A very interesting story in this collection was ‘Cheed’ (Anger). It is a story of female friendships – a topic hardly dealt with in fiction. It tells the story of two female friends and how a husband changes the dynamics of this relationship. It also questions the social structure which makes a vertical hierarchy out of our personal relations and always situates the husband at the apex. This story also questions the norms where women end up accepting their husbands’ opinions as the right one and don’t assert their own thoughts.
Pawar’s fiction is a place where she imagines different, better and more gender-sensitive outcomes to events that she has come across in her real life. Dalit literature is also characterised by language which is layered with implicit caste-gender connotations. Dalit writing is a way of fighting the structural injustice: first by writing about the historical and then tracing its continuity to see how discrimination manifests in the present times.
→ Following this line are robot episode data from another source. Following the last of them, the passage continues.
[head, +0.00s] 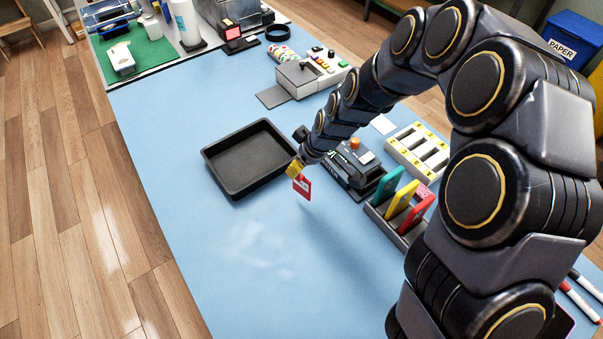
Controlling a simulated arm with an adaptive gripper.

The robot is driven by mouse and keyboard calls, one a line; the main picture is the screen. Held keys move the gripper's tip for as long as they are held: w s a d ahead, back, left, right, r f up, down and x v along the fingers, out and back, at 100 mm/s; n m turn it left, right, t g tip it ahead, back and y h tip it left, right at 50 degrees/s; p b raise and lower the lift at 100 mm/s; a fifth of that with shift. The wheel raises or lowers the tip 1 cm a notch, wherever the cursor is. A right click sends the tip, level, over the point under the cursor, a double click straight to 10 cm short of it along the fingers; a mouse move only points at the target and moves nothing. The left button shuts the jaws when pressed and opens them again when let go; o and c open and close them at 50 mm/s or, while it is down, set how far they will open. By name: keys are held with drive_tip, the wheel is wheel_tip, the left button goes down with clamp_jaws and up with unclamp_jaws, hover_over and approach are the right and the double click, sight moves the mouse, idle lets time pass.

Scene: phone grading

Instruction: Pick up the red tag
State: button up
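The red tag (302,187) shows in the head view as a small red piece with a white patch. It hangs at the tip of my gripper (295,170), above the blue table and just right of the black tray's near right corner. The gripper's yellowish end meets the tag's upper edge, and the gripper looks shut on it. The fingers are small here, and the exact grip is partly hidden.
An empty black tray (249,157) lies left of the gripper. A dark device (352,165) stands behind it, right of the tag. A rack (396,222) holds green, yellow and red cards. A pale slotted holder (418,150) stands farther right. The table's front left is clear.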

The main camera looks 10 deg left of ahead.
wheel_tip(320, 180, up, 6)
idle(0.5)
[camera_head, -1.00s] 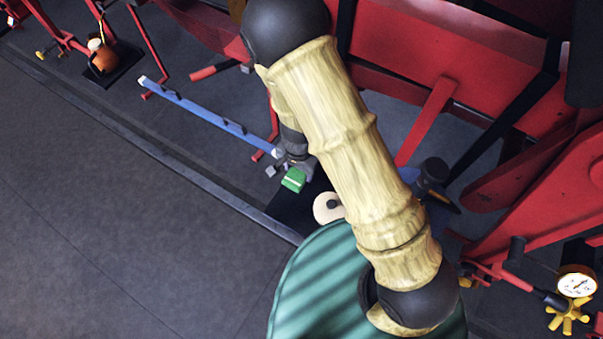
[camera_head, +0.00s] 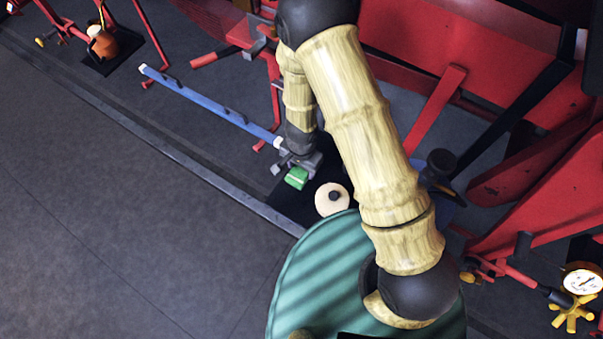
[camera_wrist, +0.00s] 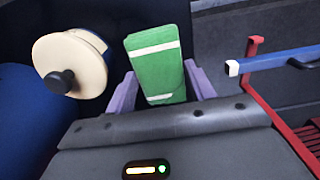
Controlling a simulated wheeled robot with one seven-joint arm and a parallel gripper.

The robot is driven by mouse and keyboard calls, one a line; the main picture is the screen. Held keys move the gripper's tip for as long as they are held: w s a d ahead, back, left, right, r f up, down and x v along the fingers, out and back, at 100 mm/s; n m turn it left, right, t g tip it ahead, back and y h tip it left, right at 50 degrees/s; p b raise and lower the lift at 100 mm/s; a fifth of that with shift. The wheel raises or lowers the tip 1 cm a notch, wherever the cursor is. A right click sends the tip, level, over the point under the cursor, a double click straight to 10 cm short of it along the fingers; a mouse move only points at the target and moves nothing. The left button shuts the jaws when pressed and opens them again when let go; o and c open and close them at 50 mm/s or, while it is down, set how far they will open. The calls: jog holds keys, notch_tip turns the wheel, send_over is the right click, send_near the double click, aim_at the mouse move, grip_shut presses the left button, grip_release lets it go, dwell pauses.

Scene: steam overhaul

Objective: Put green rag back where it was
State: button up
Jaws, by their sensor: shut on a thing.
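The green rag (camera_head: 296,178) is a small folded block with white stripes. My gripper (camera_head: 290,169) is shut on it, low over a dark mat (camera_head: 288,207). In the wrist view the rag (camera_wrist: 157,66) stands between the two purple-grey fingers (camera_wrist: 158,88). I cannot tell whether its underside touches the mat.
A cream round lid with a dark knob (camera_head: 331,198) stands close right of the rag. A blue rail (camera_head: 207,108) ends just behind my gripper. Red frames (camera_head: 440,105) fill the back and right. Grey floor (camera_head: 130,230) at left is clear. A gauge (camera_head: 583,281) is at right.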

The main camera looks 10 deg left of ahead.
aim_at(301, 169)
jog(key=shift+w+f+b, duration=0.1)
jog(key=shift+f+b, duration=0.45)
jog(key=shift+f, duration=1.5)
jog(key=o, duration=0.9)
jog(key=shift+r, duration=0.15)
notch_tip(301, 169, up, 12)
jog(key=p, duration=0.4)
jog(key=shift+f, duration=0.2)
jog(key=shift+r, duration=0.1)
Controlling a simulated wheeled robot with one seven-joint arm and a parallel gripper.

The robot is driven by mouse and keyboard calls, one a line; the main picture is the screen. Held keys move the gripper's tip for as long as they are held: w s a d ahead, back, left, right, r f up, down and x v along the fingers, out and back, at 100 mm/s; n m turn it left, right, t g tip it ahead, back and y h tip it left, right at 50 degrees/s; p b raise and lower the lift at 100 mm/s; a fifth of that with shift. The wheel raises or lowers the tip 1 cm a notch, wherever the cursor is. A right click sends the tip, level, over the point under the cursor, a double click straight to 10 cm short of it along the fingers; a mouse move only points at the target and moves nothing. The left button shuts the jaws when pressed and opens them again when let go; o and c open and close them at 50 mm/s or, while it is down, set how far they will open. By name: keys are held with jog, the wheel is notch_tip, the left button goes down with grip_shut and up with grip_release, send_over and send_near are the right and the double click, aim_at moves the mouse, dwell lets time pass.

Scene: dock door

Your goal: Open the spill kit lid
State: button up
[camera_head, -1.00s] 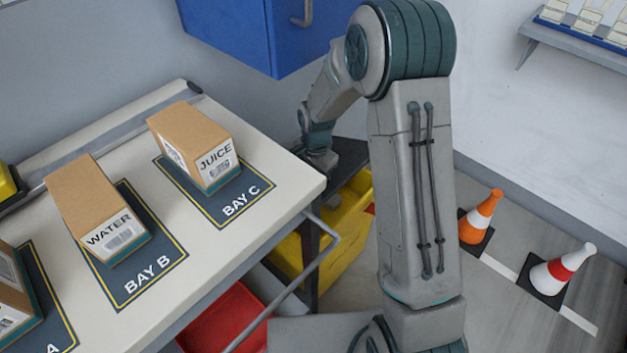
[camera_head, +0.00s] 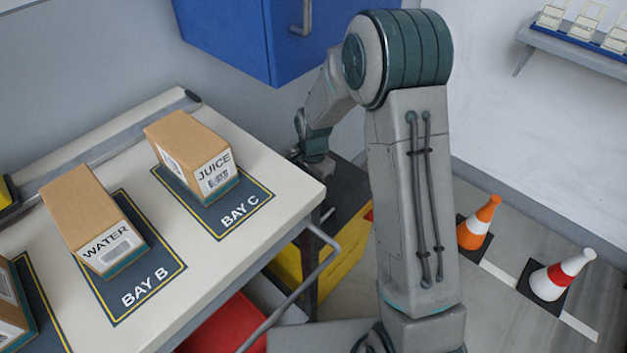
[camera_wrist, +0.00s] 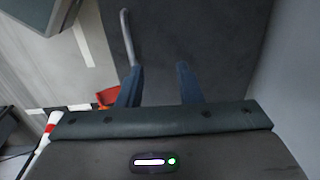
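The spill kit is a yellow bin (camera_head: 345,262) on the floor beyond the table's right end. Its dark lid (camera_head: 348,200) covers the top and looks shut or nearly so; the table and my arm hide part of it. My gripper (camera_head: 312,172) is low over the lid's far left part, its fingers mostly hidden. In the wrist view my gripper (camera_wrist: 160,85) has its two fingers well apart with nothing between them. A dark panel, apparently the lid (camera_wrist: 220,50), lies beyond them, with a pale bar (camera_wrist: 127,38) along its left side. I cannot tell whether they touch it.
The table (camera_head: 265,215) with a juice box (camera_head: 190,148) and a water box (camera_head: 90,215) stands at left, with a metal rail at its end. A blue wall cabinet (camera_head: 245,40) hangs above. Two cones (camera_head: 478,222) (camera_head: 560,275) stand at right on mostly clear floor.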

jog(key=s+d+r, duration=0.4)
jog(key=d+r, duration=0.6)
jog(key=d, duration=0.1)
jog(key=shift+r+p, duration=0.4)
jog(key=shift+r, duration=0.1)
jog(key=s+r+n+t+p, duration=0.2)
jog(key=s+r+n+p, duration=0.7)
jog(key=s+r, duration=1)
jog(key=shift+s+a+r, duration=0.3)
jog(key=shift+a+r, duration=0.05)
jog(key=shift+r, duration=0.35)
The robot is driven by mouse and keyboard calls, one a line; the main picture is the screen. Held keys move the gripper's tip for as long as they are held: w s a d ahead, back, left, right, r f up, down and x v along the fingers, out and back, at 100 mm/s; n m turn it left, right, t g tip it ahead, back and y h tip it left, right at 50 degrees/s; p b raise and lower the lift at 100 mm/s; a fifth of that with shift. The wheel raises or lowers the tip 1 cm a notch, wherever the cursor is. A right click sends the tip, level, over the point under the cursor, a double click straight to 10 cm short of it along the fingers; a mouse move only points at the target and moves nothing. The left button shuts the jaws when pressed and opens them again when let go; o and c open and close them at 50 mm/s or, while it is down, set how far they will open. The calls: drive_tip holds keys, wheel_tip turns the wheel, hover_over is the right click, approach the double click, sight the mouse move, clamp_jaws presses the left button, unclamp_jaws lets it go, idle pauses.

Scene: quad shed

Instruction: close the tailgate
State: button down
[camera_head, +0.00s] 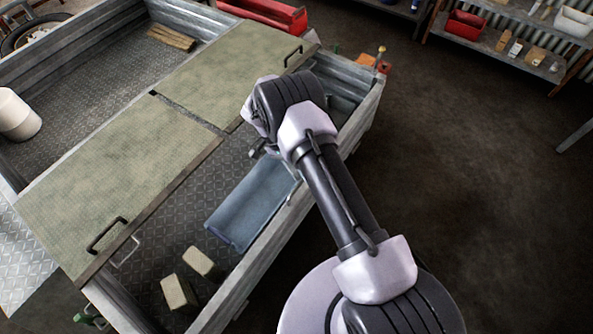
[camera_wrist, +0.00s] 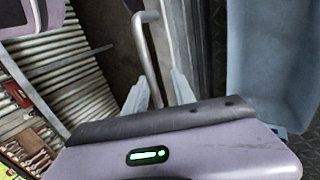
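The trailer's near long side wall (camera_head: 270,238) is a grey metal panel that stands upright. I cannot tell for sure which panel is the tailgate. In the wrist view a bent grey metal bar handle (camera_wrist: 148,52) runs down beside a grey wall (camera_wrist: 180,35). My gripper (camera_wrist: 160,92) has its two pale fingers apart, one on each side of the bar's lower end. I cannot tell whether they touch it. In the head view my arm reaches over the near wall and hides most of the gripper.
Greenish boards (camera_head: 120,180) with black handles span the trailer. Bright tread plate (camera_head: 22,262) shows at the left end. Shelves (camera_head: 510,45) stand at the upper right. The floor (camera_head: 470,160) at right is clear.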

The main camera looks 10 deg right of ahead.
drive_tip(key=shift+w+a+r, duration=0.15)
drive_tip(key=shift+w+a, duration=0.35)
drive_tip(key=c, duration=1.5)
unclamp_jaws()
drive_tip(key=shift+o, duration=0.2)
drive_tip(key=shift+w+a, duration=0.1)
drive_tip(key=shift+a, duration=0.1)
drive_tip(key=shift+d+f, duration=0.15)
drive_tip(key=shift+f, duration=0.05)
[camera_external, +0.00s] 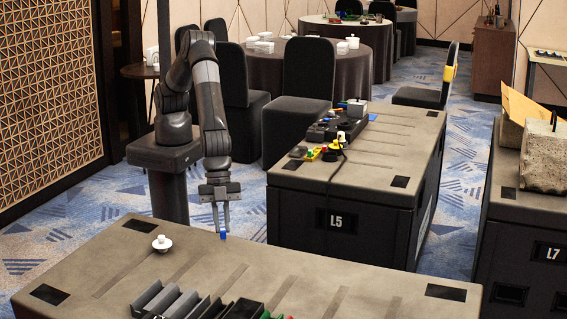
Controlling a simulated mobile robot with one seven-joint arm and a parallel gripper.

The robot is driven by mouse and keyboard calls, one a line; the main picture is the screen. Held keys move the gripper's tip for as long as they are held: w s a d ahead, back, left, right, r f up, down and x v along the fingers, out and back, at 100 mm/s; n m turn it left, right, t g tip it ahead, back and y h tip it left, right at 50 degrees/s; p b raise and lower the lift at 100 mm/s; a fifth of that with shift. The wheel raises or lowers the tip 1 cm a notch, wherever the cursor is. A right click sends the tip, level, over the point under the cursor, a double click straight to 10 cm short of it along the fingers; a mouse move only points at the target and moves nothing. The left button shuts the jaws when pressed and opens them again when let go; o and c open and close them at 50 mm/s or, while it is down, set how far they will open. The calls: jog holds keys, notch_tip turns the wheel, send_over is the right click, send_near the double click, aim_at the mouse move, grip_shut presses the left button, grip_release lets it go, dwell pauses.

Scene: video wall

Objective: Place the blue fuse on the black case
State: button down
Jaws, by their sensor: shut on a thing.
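My gripper (221,230) points down above the back edge of the near black case (330,285). It is shut on the small blue fuse (223,236), which shows at the fingertips. The near case has a worn grey-brown top with dark strips and black corner patches. A second black case (345,222), marked L5, stands behind it to the right. A third (530,240), marked L7, stands at the right edge. I cannot tell from the picture which case is meant, or the exact gap between the fuse and the near top.
A white knob-like piece (162,243) sits at the near case's left. Grey wedge-shaped parts (165,302) and a black open box (243,309) lie at its front, cut off by the frame. Its right half is mostly clear. Black devices (338,128) and coloured parts crowd the L5 top.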

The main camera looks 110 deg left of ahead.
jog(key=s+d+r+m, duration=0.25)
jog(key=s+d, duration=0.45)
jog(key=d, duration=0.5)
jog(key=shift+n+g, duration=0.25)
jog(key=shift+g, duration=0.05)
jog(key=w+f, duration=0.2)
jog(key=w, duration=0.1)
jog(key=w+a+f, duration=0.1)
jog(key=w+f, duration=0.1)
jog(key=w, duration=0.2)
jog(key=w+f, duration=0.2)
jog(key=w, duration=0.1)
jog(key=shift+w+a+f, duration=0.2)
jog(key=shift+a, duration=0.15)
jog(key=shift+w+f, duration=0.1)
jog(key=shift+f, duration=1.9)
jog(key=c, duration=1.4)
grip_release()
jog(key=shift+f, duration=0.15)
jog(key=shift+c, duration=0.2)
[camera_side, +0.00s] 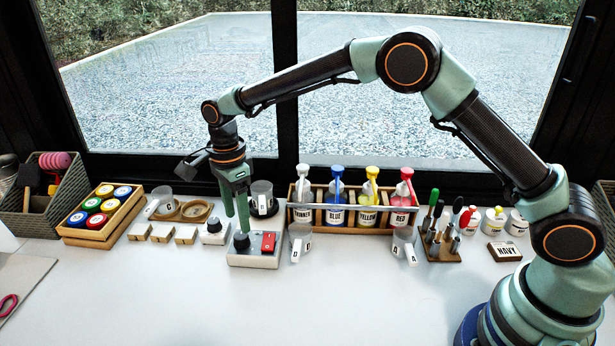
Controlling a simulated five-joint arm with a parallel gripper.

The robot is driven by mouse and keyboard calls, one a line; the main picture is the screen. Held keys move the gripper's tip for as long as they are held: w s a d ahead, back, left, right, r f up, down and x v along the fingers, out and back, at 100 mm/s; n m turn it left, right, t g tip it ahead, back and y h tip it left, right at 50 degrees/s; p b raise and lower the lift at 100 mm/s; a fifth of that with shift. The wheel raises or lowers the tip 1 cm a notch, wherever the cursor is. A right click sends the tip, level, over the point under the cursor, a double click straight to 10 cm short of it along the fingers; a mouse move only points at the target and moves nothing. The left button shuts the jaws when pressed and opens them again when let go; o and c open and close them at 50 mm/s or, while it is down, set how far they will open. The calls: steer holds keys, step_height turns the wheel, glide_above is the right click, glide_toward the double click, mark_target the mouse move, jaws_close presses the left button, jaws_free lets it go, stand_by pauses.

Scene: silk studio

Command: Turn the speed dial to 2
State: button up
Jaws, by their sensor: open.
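A grey control box (254,259) stands on the white table, left of the middle. It carries a dark round dial (241,241) on its left and a red switch (268,242) on its right. My gripper (237,222) points down with its green fingers apart, just above this dial. One finger overlaps the dial in the view, and I cannot tell whether they touch. A smaller white box with a black knob (214,226) stands just left. The dial's markings and pointer are too small to read, so its setting is unclear.
A wooden rack (337,219) of coloured bottles stands behind right, with clear cups (299,240) in front. A cup on a dark round base (264,208) stands close behind the box. Pale blocks (162,233) and a paint-pot tray (90,238) lie left. The front table is clear.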

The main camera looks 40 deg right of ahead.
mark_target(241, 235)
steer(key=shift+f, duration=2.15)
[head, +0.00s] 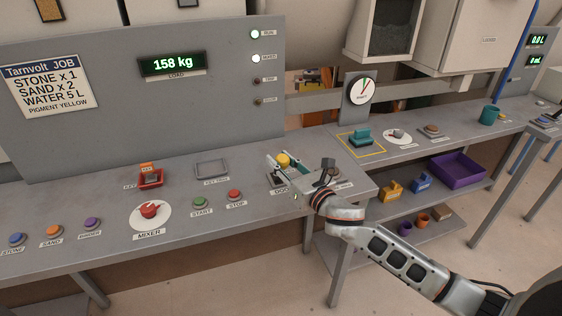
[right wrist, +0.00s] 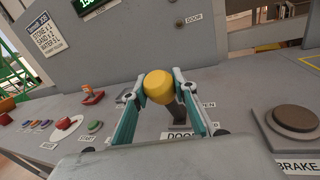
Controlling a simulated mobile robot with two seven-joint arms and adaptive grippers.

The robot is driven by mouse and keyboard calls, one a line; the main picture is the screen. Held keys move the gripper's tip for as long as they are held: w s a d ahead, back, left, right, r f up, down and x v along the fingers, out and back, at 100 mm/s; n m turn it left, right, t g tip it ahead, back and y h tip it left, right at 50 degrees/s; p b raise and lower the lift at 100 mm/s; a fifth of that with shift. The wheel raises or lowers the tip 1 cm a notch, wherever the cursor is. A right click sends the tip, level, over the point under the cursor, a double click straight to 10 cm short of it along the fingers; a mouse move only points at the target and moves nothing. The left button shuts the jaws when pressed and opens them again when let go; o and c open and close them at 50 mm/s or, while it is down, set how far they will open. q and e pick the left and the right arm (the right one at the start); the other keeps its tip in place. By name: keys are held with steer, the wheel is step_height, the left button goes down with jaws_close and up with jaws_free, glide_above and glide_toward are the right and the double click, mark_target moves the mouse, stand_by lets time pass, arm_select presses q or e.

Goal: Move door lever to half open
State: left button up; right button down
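The door lever has a yellow knob (head: 283,160) on a dark stalk, and stands near the right end of the grey console. Its label is partly covered by my gripper in the head view. In the right wrist view the knob (right wrist: 160,87) sits between the two teal-padded fingers of my right gripper (right wrist: 160,76), near their tips. My right gripper (head: 284,162) is open around the knob in the head view, with a small gap visible at its sides. Whether a pad touches the knob is hard to tell. My left gripper is not in view.
A brown brake button (right wrist: 295,120) is right of the lever. Left of it are the red stop button (head: 235,194), green start button (head: 199,202) and red mixer knob (head: 149,210). The upright panel (head: 200,110) rises behind. A key tray (head: 212,168) lies nearby.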

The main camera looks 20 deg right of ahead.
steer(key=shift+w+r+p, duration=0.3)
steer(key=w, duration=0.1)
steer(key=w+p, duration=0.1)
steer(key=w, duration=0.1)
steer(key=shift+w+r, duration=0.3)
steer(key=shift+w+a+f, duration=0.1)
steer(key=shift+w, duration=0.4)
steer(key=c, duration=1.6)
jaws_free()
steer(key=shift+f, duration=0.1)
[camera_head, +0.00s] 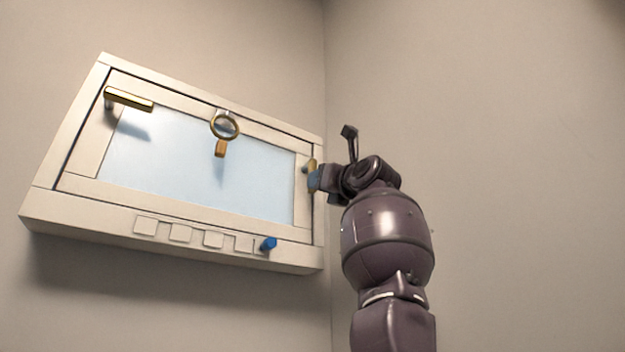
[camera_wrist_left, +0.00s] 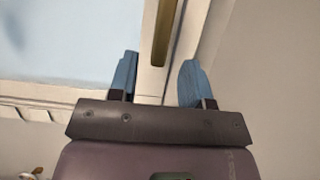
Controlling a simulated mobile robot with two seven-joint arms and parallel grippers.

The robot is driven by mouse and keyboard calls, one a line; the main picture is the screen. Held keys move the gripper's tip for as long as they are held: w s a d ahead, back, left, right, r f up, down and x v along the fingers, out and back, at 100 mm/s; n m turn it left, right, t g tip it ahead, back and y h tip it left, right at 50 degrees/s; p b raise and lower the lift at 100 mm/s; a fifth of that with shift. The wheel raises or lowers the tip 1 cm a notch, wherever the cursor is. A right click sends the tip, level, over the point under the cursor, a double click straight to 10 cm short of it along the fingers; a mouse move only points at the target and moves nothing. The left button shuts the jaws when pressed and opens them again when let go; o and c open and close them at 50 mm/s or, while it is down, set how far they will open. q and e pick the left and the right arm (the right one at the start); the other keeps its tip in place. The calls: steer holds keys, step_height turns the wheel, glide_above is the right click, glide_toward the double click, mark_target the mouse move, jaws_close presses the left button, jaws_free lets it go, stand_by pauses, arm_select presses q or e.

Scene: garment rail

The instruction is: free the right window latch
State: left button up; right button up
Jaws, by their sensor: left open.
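The window (camera_head: 85,150) is a pale framed unit with a light blue pane on the wall. The right latch (camera_head: 311,165) is a brass handle at the frame's right side, partly hidden by my left gripper (camera_head: 315,182). In the left wrist view, the brass handle (camera_wrist_left: 163,30) stands upright along the frame. My left gripper (camera_wrist_left: 158,82) is open there, its two blue fingers apart. The handle lies ahead of the gap between them. I cannot tell whether a finger touches it. My right gripper is not in view.
Another brass latch handle (camera_head: 128,98) sits at the window's upper left. A brass ring with a tab (camera_head: 225,125) is at the top middle. A blue peg (camera_head: 268,244) sticks out of the lower ledge beside several square tiles (camera_head: 180,233). The right wall (camera_head: 500,150) is bare.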

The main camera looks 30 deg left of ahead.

Pawar’s short stories are a space of bringing to light and questioning the atrocious social positions of caste, class and gender, and its cumulative effects on lives of the women; their intersections but also the isolation that comes along with these axes of difference. I found myself sometimes completely alienated from the experiences of women in the stories, which allowed me to recognise my privilege. But at the same time, I felt like I could relate to the way they questioned their circumstances.
The complexity of lives lived with the burdens of caste, class and gender: how do these women dissent? Are they protesting? What is the form of their protest? Pawar’s fiction is an important revelation or beginning of enquiry on the some of these lines.
Urmila Pawar makes impossibly rebellious acts imaginable through her short stories. Her characters escape the pages of her book and the realm of fiction – they become living, breathing human beings who we come across every day.